* **Exercise directions**:
Count how many lines hold the string "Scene". Answer with that number and nothing more.

* **Data excerpts**:
— START —

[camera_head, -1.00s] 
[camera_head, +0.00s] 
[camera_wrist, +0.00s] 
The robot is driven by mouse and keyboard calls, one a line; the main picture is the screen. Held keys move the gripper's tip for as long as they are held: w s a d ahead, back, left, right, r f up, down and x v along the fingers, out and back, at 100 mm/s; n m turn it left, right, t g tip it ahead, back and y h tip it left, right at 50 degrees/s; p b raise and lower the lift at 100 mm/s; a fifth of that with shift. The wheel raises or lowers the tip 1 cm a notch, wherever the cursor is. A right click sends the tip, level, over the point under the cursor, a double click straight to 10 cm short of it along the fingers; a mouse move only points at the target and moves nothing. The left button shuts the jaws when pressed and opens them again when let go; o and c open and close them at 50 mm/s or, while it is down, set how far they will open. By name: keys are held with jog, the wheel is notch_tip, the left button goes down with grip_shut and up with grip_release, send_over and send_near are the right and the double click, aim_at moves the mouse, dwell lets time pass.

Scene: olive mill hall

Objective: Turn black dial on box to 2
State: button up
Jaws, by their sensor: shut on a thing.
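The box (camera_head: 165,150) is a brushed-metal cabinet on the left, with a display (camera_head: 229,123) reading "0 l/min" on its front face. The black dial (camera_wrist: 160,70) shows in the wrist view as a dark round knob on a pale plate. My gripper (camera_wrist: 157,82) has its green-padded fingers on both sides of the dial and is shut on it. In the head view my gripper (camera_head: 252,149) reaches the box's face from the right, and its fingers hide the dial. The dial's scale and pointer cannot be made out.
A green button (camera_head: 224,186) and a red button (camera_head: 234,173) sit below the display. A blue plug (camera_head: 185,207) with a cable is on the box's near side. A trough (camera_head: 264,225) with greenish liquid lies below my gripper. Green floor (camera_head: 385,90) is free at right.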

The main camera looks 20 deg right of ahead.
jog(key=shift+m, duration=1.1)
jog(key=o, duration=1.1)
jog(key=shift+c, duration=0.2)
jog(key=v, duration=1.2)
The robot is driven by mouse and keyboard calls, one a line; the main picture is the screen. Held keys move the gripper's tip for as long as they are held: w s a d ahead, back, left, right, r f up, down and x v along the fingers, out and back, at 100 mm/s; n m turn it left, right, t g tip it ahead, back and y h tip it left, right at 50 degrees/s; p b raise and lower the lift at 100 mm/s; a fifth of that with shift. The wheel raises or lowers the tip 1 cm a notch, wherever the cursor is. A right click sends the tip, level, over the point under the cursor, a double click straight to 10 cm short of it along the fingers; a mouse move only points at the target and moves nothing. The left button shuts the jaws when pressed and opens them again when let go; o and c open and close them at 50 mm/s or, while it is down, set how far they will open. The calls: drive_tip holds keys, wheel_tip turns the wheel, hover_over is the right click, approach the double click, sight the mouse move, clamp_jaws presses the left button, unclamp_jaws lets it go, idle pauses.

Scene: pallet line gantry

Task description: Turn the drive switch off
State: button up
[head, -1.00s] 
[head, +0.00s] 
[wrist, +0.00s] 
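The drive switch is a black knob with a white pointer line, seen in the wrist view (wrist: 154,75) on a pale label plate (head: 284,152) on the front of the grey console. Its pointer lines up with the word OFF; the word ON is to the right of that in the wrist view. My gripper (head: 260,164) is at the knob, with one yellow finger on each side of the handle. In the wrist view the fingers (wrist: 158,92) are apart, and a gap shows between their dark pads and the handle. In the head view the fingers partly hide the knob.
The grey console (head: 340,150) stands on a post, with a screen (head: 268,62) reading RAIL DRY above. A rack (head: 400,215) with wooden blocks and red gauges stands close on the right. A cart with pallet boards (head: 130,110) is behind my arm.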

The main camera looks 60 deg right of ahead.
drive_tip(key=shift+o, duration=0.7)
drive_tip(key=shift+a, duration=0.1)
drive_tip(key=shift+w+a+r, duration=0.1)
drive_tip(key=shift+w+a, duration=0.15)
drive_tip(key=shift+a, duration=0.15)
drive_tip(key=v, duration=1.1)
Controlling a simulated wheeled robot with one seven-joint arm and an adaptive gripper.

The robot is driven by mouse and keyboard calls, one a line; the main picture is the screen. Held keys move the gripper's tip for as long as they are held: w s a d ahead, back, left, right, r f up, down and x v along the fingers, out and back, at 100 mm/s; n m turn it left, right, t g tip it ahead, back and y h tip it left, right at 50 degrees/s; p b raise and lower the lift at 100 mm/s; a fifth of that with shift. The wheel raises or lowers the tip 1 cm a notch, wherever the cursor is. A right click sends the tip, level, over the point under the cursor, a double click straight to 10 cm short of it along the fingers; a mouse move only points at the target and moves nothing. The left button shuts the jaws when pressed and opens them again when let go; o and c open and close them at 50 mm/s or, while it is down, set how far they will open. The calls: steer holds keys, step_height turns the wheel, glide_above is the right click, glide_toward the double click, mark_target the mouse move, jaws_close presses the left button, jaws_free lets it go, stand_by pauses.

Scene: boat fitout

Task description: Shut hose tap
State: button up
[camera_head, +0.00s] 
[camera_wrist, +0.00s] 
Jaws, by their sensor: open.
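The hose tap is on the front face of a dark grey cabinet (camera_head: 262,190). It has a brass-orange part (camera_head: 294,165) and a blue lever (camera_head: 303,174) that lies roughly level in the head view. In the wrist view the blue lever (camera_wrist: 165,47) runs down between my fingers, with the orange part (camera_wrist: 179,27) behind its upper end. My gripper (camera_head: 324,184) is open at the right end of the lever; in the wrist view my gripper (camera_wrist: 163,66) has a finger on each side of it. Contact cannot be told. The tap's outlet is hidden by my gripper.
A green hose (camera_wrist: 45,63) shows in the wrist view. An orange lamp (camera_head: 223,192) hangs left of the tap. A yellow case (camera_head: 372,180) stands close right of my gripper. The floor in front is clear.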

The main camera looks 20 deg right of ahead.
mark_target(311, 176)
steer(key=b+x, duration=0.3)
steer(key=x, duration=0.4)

— END —

* **In response**:
3